Kata Murabahah diambil dari bahasa Arab dari kata ar-ribhu (الرِبْحُ) yang berarti kelebihan dan tambahan (keuntungan). Sedangkan menurut istilah Murabahah adalah salah satu bentuk jual beli barang pada harga asal dengan tambahan keuntungan yang disepakati. Dalam pengertian lain Murabahah adalah transaksi penjualan barang dengan menyatakan harga perolehan dan keuntungan (margin) yang disepakati oleh penjual dan pembeli. Pembayaran atas akad jual beli Murabahah dapat dilakukan secara tunai maupun kredit. Hal inilah yang membedakan Murabahah dengan jual beli lainnya adalah penjual harus memberitahukan kepada pembeli harga barang pokok yang dijualnya serta jumlah keuntungan yang diperoleh.
Sedangkan dalam istilah fiqih Islam Murabahah yang berarti suatu bentuk jual beli tertentu ketika penjual menyatakan biaya perolehan barang, meliputi harga barang dan biaya-biaya lain yang dikeluarkan untuk memperoleh barang tersebut, dan tingkat keuntungan (margin) yang diinginkan.

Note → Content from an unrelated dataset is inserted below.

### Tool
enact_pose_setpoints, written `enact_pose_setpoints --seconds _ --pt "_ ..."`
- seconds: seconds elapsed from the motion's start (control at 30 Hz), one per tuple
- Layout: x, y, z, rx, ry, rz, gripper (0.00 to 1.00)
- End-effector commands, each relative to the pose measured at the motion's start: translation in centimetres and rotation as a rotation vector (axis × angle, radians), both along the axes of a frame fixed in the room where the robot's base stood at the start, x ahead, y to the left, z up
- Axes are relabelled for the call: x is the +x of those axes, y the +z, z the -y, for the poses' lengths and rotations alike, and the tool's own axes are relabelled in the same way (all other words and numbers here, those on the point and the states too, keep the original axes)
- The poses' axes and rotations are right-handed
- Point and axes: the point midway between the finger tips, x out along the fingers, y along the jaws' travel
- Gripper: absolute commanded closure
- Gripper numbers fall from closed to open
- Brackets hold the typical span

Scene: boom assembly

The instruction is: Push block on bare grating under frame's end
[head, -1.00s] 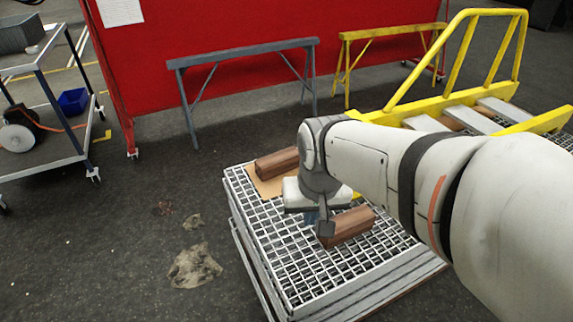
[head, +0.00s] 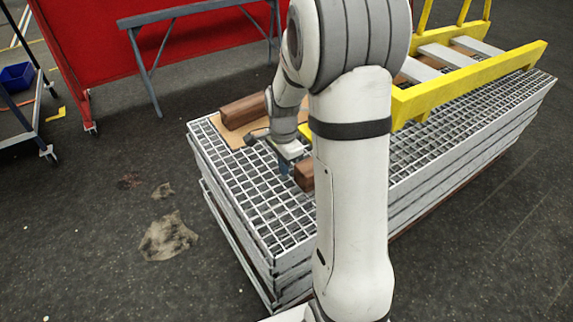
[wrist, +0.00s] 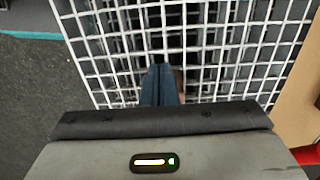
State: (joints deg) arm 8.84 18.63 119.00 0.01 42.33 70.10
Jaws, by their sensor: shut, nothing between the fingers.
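A brown wooden block (head: 304,176) lies on the bare grating (head: 262,205) of the stack. My arm hides its right part in the head view. The yellow frame (head: 470,83) lies on the grating to the right, and its near end (head: 405,103) shows just past my arm. My gripper (head: 284,170) is shut, pointing down at the block's left end; whether it touches the block I cannot tell. In the wrist view the closed dark fingers (wrist: 162,82) are over the grating, with a sliver of the brown block (wrist: 180,80) beside their tips.
A second brown block (head: 243,109) lies on a cardboard sheet (head: 222,130) at the stack's far left corner. A grey trestle (head: 150,70) and red panel (head: 90,50) stand behind. The front left of the grating is bare.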

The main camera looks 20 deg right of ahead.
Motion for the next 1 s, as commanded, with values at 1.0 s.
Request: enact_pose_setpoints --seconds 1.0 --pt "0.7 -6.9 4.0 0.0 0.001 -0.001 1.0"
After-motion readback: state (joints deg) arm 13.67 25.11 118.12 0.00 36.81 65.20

Murabahah dalam istilah fikih klasik merupakan suatu bentuk jual beli tertentu ketika penjual menyatakan biaya perolehan barang (al-tsaman al-awwal) dan tingkat keuntungan yang diinginkan. Biaya perolehan barang bisa meliputi harga barang dan  biaya-biaya yang dikeluarkan untuk memperoleh barang tersebut. Sedangkan tingkat keuntungan bisa berbetuk lumpsum atau persentase tertentu dari biaya perolehan. Pembayaran oleh pembeli bisa dilakukan secara tunai (naqdan) atau bisa dilakukan di kemudian hari dalam bentuk angsuran (taqshîth) atau dalam bentuk sekaligus (lump  sum/mu‘ajjal) sesuai kesepakatan para pihak yang melakukan akad (al-‘âqidain).
Murabahah masuk kategori jual beli muthlaq dan jual beli amânat. Ia disebut  jual beli muthlaq karena obyek akadnya adalah barang (ain) dan uang (dain). Sedangkan ia termasuk kategori jual beli amânat karena dalam proses transaksinya  penjual diharuskan dengan jujur menyampaikan harga perolehan (al-tsaman al-awwal) dan keuntungan yang diambil ketika akad.

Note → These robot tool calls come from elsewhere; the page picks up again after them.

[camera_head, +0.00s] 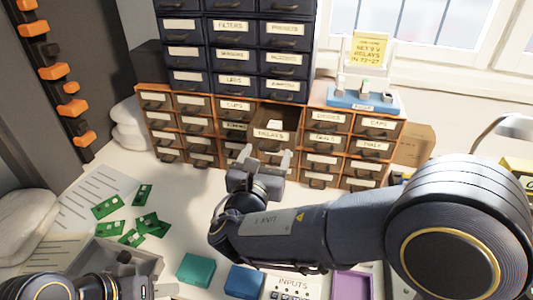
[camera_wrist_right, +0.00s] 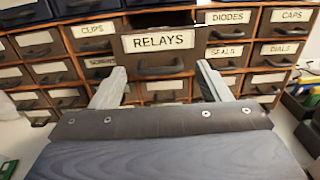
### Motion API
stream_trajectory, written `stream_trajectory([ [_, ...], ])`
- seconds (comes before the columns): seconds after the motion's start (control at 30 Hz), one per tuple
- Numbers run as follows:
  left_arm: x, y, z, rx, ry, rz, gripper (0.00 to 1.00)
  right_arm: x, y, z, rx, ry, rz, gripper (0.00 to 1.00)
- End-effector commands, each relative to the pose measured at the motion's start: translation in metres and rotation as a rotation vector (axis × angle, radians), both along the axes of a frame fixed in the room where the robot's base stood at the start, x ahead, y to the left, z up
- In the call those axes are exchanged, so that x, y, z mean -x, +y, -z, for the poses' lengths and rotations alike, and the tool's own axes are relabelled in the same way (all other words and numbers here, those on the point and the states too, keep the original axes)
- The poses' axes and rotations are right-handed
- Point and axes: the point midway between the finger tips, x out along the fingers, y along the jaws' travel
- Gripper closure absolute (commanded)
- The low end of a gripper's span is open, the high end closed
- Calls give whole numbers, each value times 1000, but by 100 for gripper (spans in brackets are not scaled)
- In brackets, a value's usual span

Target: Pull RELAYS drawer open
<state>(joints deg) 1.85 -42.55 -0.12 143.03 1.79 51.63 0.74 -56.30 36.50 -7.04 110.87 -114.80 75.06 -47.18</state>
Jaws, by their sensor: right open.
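The RELAYS drawer (camera_head: 272,134) is in the upper row of the orange-framed cabinet. Its front stands out from the neighbouring fronts, and its dark inside shows from above. Its labelled front is also large in the right wrist view (camera_wrist_right: 158,41), with a dark handle below the label. My right gripper (camera_head: 265,160) is open and empty just in front of and below the drawer. In the wrist view its two fingers (camera_wrist_right: 162,84) are spread to either side below the label, apart from the handle. My left gripper (camera_head: 105,287) is partly in view at lower left; its jaws are unclear.
A dark drawer cabinet (camera_head: 240,45) stands on top. CLIPS (camera_wrist_right: 94,30) and DIODES (camera_wrist_right: 229,17) drawers flank RELAYS. A blue stand with a yellow note (camera_head: 369,50) is at right. Green boards (camera_head: 146,221), a teal box (camera_head: 195,269) and a blue box (camera_head: 244,281) lie on the table.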

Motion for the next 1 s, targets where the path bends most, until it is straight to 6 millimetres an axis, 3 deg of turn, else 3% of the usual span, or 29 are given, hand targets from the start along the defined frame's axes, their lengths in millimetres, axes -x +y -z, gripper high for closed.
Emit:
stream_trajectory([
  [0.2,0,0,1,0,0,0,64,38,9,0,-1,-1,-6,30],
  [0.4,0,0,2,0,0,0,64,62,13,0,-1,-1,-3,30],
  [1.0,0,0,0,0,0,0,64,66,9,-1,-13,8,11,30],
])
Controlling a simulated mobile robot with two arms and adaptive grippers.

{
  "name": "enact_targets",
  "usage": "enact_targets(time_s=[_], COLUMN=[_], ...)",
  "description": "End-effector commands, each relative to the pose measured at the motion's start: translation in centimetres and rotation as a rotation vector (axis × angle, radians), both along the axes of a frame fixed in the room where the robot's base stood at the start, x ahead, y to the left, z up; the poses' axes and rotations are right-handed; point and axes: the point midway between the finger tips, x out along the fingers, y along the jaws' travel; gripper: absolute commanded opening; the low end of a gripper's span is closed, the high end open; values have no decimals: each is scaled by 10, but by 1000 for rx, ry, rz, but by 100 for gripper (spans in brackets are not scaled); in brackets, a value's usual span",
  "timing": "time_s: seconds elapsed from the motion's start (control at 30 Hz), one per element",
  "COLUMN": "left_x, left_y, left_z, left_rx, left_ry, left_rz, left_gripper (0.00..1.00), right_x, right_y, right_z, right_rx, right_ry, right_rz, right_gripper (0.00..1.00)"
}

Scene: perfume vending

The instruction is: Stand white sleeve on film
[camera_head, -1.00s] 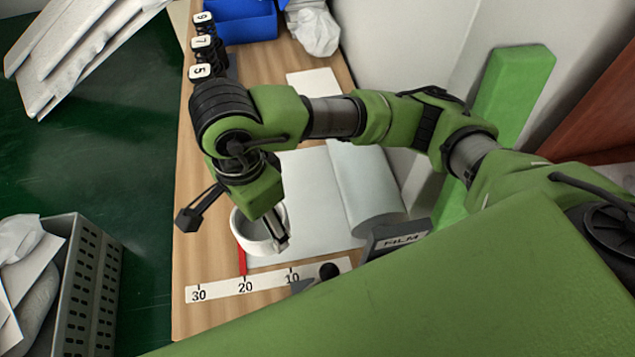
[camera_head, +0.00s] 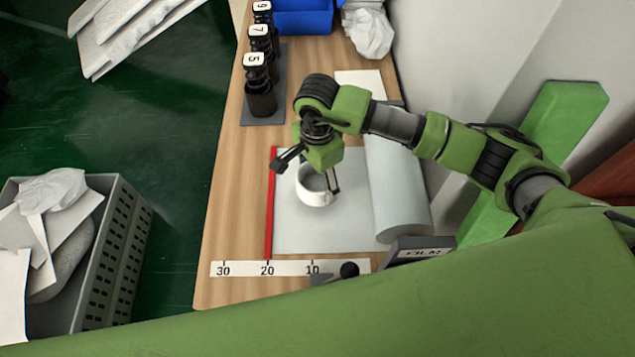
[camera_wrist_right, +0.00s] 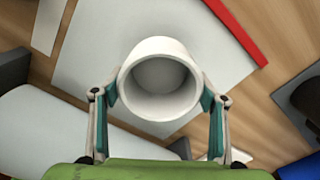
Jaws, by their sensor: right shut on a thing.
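The white sleeve (camera_head: 313,193) is a short hollow cylinder over the film sheet. My right gripper (camera_head: 314,180) is shut on it, with a finger on either side. In the right wrist view the sleeve (camera_wrist_right: 159,84) sits between the two fingers (camera_wrist_right: 159,103), its round opening facing the camera. The film sheet (camera_head: 345,225) lies flat on the wooden table, with a red strip (camera_head: 270,215) along its left edge and the roll (camera_head: 397,190) at its right. I cannot tell whether the sleeve touches the film. My left gripper is not in view.
Black bottles numbered 5, 7 and 9 (camera_head: 261,95) stand at the back left. A ruler strip (camera_head: 240,269) and FILM sign (camera_head: 420,250) lie in front. A blue bin (camera_head: 303,18) is at the back; a grey crate (camera_head: 118,255) stands left of the table.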

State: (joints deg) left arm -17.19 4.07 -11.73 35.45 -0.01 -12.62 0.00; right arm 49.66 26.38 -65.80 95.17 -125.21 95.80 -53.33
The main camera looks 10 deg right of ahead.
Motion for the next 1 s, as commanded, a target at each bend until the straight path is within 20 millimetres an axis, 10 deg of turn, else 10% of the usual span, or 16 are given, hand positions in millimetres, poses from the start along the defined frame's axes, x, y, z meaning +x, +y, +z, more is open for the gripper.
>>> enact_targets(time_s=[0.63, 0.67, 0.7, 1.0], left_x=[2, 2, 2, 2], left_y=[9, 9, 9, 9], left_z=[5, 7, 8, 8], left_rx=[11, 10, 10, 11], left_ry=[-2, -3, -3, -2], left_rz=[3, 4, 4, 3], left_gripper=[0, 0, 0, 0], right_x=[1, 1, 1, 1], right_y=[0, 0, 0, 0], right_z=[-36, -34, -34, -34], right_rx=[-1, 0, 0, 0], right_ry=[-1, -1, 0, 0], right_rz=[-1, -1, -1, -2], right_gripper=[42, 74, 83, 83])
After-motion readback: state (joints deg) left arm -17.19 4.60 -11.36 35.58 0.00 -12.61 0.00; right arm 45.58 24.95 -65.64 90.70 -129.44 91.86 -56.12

Para ulama telah sepakat (ijmâ’) akan kebolehan akad murabahah, tetapi Alquran tidak pernah secara langsung dan tersurat membicarakan tentang murabahah, walaupun di dalamnya ada sejumlah acuan tentang jual beli dan perdagangan. Demikian  juga tampaknya tidak ada satu hadis pun yang secara spesifik membicarakan mengenai murabahah. Oleh karena itu, meskipun Imam Malik dan Imam Syafii membolehkan jual beli murabahah, tetapi keduanya tidak mempekuat pendapatnya dengan satu hadis pun. Sedangkan dasar hukum yang dijadikan sandaran kebolehan jual beli murabahah di  buku-buku fikih muamalat kotemporer lebih bersifat umum karena menyangkut jual beli atau perdagangan pada umumnya. Namun demikian, menurut al-Kasani jual beli murabahah telah diwariskan dari generasi ke generasi sepanjang masa dan tidak ada seorang pun yang mengingkarinya. Di samping itu, keberadaan model jual beli murabahah sangat dibutuhkan masyarakat karena ada sebagian mereka ketika akan membeli barang tidak mengetahui kualitasnya maka ia membutuhkan pertolongan kepada yang mengetahuinya, kemudian pihak yang dimintai pertolongan tersebut membelikan barang yang dikehendaki dan menjualnya dengan keharusan menyebutkan harga perolehan (harga beli) barang dengan ditambah keuntungan (ribh).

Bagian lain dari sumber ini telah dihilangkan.